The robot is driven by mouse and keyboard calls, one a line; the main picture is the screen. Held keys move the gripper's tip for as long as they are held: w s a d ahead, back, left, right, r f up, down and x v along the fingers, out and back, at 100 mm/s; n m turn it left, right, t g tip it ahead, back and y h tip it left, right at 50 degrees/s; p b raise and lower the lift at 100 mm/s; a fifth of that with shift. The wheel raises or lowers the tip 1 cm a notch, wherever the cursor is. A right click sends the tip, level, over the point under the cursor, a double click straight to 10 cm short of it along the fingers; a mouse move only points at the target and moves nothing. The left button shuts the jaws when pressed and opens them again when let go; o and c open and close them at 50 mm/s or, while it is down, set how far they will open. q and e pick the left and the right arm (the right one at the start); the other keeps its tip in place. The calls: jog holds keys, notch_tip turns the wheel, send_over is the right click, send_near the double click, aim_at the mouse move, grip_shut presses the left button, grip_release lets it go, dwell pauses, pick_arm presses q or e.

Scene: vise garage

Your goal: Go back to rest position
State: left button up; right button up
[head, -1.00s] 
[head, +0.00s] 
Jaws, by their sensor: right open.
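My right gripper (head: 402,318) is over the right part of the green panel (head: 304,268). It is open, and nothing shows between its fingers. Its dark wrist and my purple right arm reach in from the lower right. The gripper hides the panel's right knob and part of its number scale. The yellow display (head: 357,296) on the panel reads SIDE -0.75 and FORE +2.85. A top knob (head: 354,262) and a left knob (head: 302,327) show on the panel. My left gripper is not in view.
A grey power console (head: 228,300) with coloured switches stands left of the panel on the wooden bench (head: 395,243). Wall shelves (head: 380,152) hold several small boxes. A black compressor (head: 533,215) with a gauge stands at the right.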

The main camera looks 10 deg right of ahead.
────────────────────────────────────────
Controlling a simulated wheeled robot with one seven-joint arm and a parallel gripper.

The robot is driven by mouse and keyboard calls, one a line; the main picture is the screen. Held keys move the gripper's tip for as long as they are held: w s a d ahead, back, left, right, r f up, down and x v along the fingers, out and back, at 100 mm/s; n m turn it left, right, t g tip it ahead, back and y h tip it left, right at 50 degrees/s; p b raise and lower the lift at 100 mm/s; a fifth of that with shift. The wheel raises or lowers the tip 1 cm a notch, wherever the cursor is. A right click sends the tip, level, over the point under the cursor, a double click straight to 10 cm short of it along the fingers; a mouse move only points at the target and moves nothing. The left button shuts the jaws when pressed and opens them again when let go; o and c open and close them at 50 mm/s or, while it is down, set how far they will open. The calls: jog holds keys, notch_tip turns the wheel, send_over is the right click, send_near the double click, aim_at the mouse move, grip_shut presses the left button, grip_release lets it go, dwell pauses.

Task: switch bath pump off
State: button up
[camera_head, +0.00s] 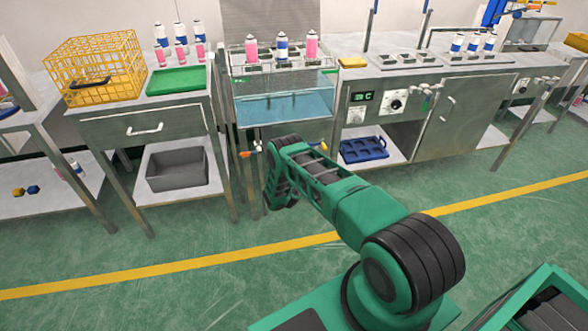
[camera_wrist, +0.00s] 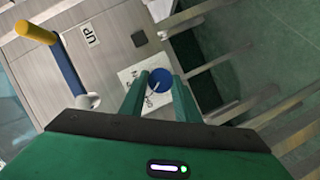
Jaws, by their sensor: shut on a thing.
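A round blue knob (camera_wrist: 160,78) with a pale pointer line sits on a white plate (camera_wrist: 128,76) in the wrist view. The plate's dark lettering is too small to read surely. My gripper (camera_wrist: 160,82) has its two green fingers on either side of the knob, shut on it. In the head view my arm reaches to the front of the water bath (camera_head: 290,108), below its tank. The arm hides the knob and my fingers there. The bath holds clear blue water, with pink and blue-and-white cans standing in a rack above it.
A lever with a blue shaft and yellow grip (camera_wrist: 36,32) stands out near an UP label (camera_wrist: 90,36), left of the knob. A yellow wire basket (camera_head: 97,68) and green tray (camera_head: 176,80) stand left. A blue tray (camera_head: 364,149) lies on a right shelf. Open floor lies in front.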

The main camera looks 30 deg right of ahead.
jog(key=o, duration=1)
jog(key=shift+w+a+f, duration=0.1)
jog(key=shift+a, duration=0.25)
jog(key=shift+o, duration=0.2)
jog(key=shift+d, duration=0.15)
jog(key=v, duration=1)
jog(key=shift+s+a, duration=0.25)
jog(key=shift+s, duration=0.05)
────────────────────────────────────────
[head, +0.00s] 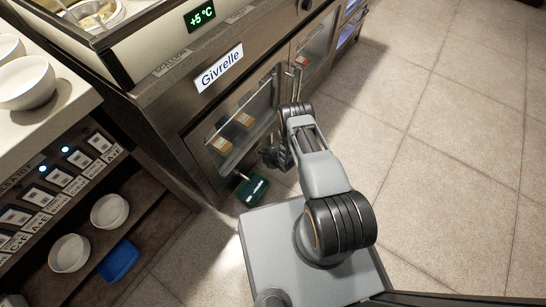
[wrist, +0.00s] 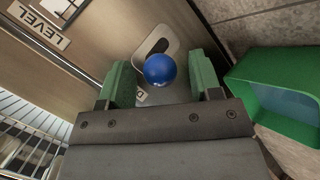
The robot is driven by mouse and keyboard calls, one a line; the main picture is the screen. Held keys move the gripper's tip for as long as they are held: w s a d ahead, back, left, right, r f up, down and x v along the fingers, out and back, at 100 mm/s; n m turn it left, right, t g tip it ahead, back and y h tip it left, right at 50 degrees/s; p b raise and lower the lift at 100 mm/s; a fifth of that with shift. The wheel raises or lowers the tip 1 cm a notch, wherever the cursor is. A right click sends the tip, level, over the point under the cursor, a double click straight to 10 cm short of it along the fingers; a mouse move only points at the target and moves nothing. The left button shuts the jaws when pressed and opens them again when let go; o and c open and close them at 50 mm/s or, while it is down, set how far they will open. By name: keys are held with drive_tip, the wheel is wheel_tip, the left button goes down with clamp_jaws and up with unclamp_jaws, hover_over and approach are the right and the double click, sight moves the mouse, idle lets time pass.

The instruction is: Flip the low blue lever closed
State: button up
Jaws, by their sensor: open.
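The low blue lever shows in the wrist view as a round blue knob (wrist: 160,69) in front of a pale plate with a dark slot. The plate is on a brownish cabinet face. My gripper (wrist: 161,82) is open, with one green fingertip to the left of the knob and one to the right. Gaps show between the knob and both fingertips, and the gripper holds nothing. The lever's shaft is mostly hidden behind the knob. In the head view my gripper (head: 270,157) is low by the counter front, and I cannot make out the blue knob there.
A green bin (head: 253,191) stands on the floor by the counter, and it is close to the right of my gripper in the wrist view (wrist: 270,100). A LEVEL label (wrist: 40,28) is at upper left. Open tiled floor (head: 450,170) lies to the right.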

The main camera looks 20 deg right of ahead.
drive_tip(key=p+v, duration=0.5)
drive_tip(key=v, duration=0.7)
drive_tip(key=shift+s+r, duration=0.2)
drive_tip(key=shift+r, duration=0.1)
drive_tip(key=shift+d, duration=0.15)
────────────────────────────────────────
• _Exercise requirements_
Using the material above, gather every line that includes "dwell".

• _Solution to this task_
The robot is driven by mouse and keyboard calls, one a line; the main picture is the screen. Held keys move the gripper's tip for as long as they are held: w s a d ahead, back, left, right, r f up, down and x v along the fingers, out and back, at 100 mm/s; n m turn it left, right, t g tip it ahead, back and y h tip it left, right at 50 degrees/s; p b raise and lower the lift at 100 mm/s; a fifth of that with shift. The wheel raises or lowers the tip 1 cm a notch, wherever the cursor is. A right click sends the tip, level, over the point under the cursor, a double click straight to 10 cm short of it along the fingers; a mouse move only points at the target and moves nothing. The left button shuts the jaws when pressed and opens them again when let go; o and c open and close them at 50 mm/s or, while it is down, set how far they will open. q and e pick the left and the right arm (the right one at the start); the other keeps its tip in place. The calls: jog holds keys, notch_tip turns the wheel, send_over is the right click, send_near the double click, aim_at the mouse move, grip_shut presses the left button, grip_release lets it go, dwell pauses, pick_arm presses q or e.
The robot is driven by mouse and keyboard calls, one a line; the main picture is the screen. Held keys move the gripper's tip for as long as they are held: w s a d ahead, back, left, right, r f up, down and x v along the fingers, out and back, at 100 mm/s; n m turn it left, right, t g tip it ahead, back and y h tip it left, right at 50 degrees/s; p b raise and lower the lift at 100 mm/s; a fifth of that with shift. The wheel raises or lowers the tip 1 cm a notch, wherever the cursor is. A right click sends the tip, level, over the point under the cursor, a double click straight to 10 cm short of it along the fingers; a mouse move only points at the target and moves nothing. The left button shuts the jaws when pressed and opens them again when let go; o and c open and close them at 50 mm/s or, while it is down, set how far they will open. The calls: jog holds keys, notch_tip turns the wheel, send_over is the right click, send_near the double click, aim_at the mouse move, grip_shut presses the left button, grip_release lets it go, dwell pauses.

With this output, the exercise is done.